Partiamo dall’inizio cercando di chiarire l’evolversi delle indagini seguendo il filo logico della sentenza a firma del giudice Elena Pollini che ha valutato la posizione della Biagini.

Anno 2020 parte l’inchiesta sulle opere di scavo al Santa Maria della Scala iniziate nel 2018 che riguardavano il progetto di recupero e restauro della strada interna e di nuovi spazi espositivi. Nel tempo sul banco degli imputati si alterneranno numerosi soggetti la cui posizione è stata per tutti archiviata. In questa complicata vicenda era rimasto solo il direttore dei lavori Caterina Biagini.

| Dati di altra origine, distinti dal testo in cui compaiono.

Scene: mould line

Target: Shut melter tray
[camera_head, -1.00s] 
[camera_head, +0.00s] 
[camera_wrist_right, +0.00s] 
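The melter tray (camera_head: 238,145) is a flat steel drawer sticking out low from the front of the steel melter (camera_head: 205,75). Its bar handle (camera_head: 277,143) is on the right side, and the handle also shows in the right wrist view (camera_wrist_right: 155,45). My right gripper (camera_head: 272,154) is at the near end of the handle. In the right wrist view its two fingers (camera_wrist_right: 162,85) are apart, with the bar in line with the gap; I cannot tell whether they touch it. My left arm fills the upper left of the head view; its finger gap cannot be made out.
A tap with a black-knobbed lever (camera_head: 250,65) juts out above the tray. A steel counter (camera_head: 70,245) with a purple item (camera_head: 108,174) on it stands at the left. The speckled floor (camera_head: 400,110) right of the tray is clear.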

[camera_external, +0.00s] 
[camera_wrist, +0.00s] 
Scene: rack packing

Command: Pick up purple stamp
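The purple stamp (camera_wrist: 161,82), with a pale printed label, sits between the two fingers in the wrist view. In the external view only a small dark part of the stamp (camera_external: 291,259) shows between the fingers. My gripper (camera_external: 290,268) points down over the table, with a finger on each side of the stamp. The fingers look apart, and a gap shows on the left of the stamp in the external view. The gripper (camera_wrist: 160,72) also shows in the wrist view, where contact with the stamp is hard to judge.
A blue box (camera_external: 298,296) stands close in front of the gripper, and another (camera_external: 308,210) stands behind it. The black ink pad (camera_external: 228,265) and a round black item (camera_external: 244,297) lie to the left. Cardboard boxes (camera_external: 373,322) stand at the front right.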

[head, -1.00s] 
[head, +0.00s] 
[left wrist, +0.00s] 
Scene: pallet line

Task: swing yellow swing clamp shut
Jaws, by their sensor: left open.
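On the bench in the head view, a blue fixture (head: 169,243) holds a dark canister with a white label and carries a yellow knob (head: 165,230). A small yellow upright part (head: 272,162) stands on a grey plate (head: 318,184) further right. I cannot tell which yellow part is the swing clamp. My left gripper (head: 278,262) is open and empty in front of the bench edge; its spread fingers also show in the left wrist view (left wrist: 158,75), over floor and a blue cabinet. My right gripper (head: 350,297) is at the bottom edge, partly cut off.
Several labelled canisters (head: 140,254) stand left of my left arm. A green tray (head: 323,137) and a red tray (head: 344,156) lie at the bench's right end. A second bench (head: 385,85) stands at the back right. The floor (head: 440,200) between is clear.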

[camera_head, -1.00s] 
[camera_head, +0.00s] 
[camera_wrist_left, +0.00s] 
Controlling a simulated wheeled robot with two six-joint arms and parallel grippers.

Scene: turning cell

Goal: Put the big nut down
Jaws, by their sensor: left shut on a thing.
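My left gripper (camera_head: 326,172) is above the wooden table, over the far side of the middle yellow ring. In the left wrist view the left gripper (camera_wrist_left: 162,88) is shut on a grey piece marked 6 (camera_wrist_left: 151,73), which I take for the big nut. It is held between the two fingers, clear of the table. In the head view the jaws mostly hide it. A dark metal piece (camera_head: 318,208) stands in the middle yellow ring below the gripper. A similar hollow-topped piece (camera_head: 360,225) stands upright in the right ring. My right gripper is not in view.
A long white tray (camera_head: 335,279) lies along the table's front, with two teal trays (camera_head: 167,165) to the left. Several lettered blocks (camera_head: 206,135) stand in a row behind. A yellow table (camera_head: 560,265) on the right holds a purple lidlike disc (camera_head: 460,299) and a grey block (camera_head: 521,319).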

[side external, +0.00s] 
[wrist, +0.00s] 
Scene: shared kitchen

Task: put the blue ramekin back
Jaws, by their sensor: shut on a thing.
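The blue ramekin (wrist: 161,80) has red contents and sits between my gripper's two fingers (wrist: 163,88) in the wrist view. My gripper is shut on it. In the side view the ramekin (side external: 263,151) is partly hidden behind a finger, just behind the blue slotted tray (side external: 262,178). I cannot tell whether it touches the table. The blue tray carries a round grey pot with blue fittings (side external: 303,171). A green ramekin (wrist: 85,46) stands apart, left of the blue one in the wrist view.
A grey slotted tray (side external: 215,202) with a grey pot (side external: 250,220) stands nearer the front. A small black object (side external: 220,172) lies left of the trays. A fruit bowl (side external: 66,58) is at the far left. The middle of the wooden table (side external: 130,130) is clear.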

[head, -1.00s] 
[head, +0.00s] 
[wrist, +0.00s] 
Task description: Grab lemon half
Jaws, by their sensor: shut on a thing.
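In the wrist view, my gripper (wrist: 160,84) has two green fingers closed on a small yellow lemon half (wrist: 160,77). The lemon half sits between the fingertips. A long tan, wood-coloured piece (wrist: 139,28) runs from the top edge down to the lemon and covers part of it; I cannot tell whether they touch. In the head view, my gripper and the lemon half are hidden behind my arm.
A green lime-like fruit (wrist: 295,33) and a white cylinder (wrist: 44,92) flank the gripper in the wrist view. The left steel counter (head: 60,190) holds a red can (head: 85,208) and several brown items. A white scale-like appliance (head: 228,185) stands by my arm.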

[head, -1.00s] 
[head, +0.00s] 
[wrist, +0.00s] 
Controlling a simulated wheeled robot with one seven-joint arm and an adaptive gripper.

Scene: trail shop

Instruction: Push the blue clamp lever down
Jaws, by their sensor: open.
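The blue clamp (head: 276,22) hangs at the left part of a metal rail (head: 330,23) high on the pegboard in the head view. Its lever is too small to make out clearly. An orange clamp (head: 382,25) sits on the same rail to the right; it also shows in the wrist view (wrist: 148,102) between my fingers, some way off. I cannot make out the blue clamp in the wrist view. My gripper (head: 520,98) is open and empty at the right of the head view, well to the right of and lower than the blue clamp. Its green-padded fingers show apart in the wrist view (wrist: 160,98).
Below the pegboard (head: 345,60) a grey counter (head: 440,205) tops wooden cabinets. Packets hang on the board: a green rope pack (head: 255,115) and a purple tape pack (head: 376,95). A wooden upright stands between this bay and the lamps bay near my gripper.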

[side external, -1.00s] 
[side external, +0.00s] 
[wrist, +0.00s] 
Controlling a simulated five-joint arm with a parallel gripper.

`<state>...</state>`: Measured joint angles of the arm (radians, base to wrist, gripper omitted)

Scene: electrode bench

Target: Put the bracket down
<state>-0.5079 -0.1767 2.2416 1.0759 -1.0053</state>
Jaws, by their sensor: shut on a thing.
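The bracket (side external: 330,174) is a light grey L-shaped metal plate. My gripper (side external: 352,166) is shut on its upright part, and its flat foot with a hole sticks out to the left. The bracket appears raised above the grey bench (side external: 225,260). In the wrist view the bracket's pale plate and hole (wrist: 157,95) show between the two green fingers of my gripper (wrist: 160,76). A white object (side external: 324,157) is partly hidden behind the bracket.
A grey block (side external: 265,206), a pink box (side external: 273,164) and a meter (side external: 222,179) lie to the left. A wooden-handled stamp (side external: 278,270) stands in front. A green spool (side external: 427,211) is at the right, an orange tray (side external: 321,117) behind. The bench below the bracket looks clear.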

Anno 2025 si chiude anche per l’architetto Biagini il lungo percorso giudiziario con l’assoluzione “per non aver commesso il fatto”.
Nove udienze con giudici che si alternano e perfino un sopralluogo là dove a dire del pubblico ministero (aveva chiesto la condanna dell’architetto nonostante fosse emerso la sua regolare condotta come si evince dalla sentenza che l’ha assolta) erano stati commessi i reati. L’imputazione per la Biagini difesa dagli avvocati Paolo Panzieri e Sandro Sicilia era di non aver rispettato le prescrizioni impartite dal funzionario della Sovrintendenza e di aver omesso di garantire una diretta sorveglianza archeologica. In più non avrebbe impedito che venissero demoliti numerosi reperti di valore storico e archeologico. Un capo di imputazione che stride con quanto emerso e sottolineato dal giudice: La Biagini aveva comunicato a tutti i diretti interessati l’andamento delle opere e sopratutto che già durante le indagini preliminari era emerso che l’architetto nel giorno del fatto “incriminato” era in ferie e lo aveva scritto a chi di dovere e aveva sospeso i lavori perché era emersa la testata di un arco. Al suo ritorno aveva trovato lo scavo incriminato (circostanze emerse e provate come si legge nella sentenza) Di più. Perché nessuno è andato a leggere il “giornale del cantiere“ e a guardare le relative foto da cui emerge chiaramente chi era presente in quel momento? A fronte di tutto questo i legali Panzieri e Sicilia demoliscono l’impianto accusatorio con prove e testimonianze. La linea difensiva viene puntualmente descritta nella sentenza di 17 pagine a firma del giudice Elena Pollini. I legali, tra le altre cose, sia nella memoria scritta che in sede di discussione – scrive il giudice – hanno evidenziato che l’originario processo aveva visto indagati molteplici figure del Comune di Siena tra i quali anche l’allora sindaco Luigi De Mossi, le cui posizioni sono state tutte archiviate. In sentenza è descritto in maniera chiara sia l’impianto accusatorio, che la strategia dei legali dell’imputata. Una ricostruzione puntuale in punta di diritto dove non trova spazio l’interpretazione.
Così dopo anni anche per l’architetto Caterina Biagini è arrivata l’assoluzione.